In Australia I see essentially two political choices for taking action on climate change. Vote for a party committed to reducing greenhouse gas emissions and implementing an emissions trading scheme (ETS) or vote for a party not committed to an ETS and relying on ‘direct action’ to reduce carbon emissions. The major political parties are in essence providing these two choices to the Australian public – Labor for an ETS and the Coalition against an ETS. The two key minor, but still influential parties offer the same choice – Greens for an ETS and the Nationals against.
But what is an ETS and what is direct action? If people don’t understand the choices how are they to make an informed decision?
Direct action is essentially funding measures and initiatives through tax payer’s money that will reduce carbon emissions. Sounds simple enough, and of course voters can be led to believe that the government is taking control and doing something immediate to tackle Australia rising greenhouse gas emissions. The Liberal party is promoting direct action and refers to an ETS as a ‘great big tax’, but surely direct action could be termed the same – after all, direct action is still using tax payers’ money!
Emissions Trading Scheme (ETS)
What is an ETS and what advantage does it offer over direct action? The Department of Climate Change refers to its ETS policy as a Carbon Reduction Pollution Scheme (CPRS). An ETS is also commonly referred to as a cap and trade system or simply carbon emissions trading. What this means, is that the Government basically sets a cap or limit on the amount of pollution (carbon emissions) that can be emitted. This cap is sold to participants (the big polluters) in the form of carbon emission permits, which each are worth a specific amount of specified pollutant – in the context of tackling climate change, carbon dioxide. Holders of the permits are then allowed to trade the permits within each trading period set by the Government. The total amount of permits cannot exceed the cap, which over time is reduced by the Government, forcing the market to adjust and carbon emissions reductions to be achieved.
Essentially, participants of the trading scheme are allowed to pollute a certain amount within each period. If they exceed this amount (the cap), then they must purchase permits to allow them to pollute. So participants below the cap can choose to sell their permits to participants who require them. This puts a price on carbon pollution and if well designed, provides an incentive for participants to reduce their emissions.
The Labor Government came very close to passing an ETS, however it was blocked in the Senate twice in 2009. The Greens Party played a key part in the failed policy adoption of a ETS as they viewed the scheme as watered down, with a target to reduce Australia’s net carbon emissions by only 5 percent. To some degree I agree that the targets need to be much higher if Australia is to really move towards a low-carbon economy, however being too ambitious too early must have implications for our economy.

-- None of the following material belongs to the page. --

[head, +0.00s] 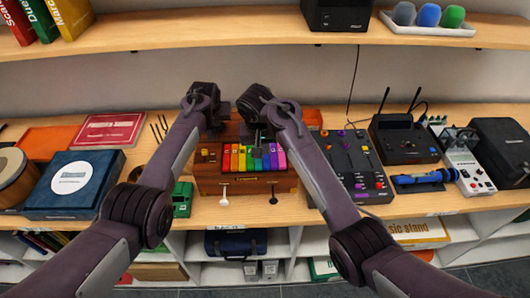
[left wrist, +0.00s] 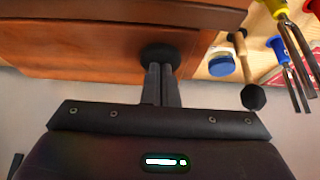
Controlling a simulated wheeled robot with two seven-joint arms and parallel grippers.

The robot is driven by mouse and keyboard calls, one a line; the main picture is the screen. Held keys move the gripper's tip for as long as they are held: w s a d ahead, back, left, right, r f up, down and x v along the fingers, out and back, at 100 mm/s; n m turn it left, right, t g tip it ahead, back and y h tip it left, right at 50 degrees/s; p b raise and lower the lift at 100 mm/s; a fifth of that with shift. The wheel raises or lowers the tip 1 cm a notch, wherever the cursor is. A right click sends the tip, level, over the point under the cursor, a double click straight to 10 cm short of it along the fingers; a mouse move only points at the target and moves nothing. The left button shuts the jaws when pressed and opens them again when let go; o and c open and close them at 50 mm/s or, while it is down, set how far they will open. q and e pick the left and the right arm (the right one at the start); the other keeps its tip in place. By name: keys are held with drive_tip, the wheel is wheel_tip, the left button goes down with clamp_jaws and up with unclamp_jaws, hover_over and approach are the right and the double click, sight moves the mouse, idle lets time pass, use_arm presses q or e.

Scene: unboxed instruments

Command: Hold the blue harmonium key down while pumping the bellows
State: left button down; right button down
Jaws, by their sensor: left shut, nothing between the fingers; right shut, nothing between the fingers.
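The wooden harmonium (head: 245,186) stands mid-table with a row of rainbow keys along its front. The blue key (head: 273,158) is toward the right of the row, before the purple one. My right gripper (head: 257,152) is shut and points down over the middle of the keys, close to the green and blue ones; I cannot tell whether it touches a key. My left gripper (head: 216,129) is shut at the harmonium's back left. In the left wrist view its closed fingers (left wrist: 162,78) meet or nearly meet a round black knob (left wrist: 160,54) on a brown wooden panel (left wrist: 90,45).
Right of the harmonium are a dark mixer panel (head: 355,165) and a black radio-like box (head: 404,138). A green object (head: 182,199) and a blue box (head: 75,184) lie left. Tuning forks (left wrist: 295,50) and a mallet (left wrist: 246,70) are beside the panel. A shelf (head: 200,30) runs above.

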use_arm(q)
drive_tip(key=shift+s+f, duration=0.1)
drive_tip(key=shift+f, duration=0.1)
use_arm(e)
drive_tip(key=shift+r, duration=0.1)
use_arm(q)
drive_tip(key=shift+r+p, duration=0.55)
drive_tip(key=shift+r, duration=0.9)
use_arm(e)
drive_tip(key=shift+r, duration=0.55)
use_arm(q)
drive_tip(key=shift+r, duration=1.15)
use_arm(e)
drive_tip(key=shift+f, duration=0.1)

Labor is still committed to implementation of an ETS, but has postponed any commencement until 2013, claiming a divide on the issue due to a lack of consensus on climate change. They are offering direct action initiatives in the short-term, and a so called Citizens Assembly to form consensus for a future ETS. I get the feeling the lack of consensus is within the political realm, because I get the feeling most Australian’s want action on climate change, but just aren’t sure what the best action is.
Are you for an ETS or against?
I see the choice as simple – vote for a potential ETS or vote for no ETS. So what’s the advantage of an emissions trading scheme over direct action? An ETS is market-based, which from an economic perspective is more efficient and results in reducing carbon emissions at lowest cost. So the claim by the Liberal Party that an ETS is a ‘great big tax’ is not directly true. The problem lies in Government intervention in the form of subsidies and other exemptions, which are funded through tax payers’ money. Australia is a carbon emissions intensive nation, due to key sectors including the energy sector and aluminium smelter industry. An ETS without government intervention would mean these sectors would be the hardest hit, such that they would need to invest dramatically to improve energy efficiency and where above the cap, pay to pollute. This is argued to impact Australia’s global competiveness and will most likely increase the cost of commodities affected.
So, the argument against an ETS is that participants will have to spend money to reduce their carbon emissions and this expense will partly be passed on to consumers. While this may be true, at the end of the day, someone needs to foot the bill and if climate change is everyone’s problem then we should all be contributing.
Getting the balance right
The question is, do we contribute through direct government expenditure, or indirectly through a market-based scheme? Governments do not exactly have a good reputation for spending tax payers’ money efficiently so I would argue an ETS is the way to go. However, the success of an ETS really comes down to its overall design. Yes, we want to reduce emissions, but we don’t want to endanger Australia’s economic competitiveness. Like anything, it’s a balancing act, but if we get so bogged down in analysis paralysis, we’ll never achieve any real outcomes.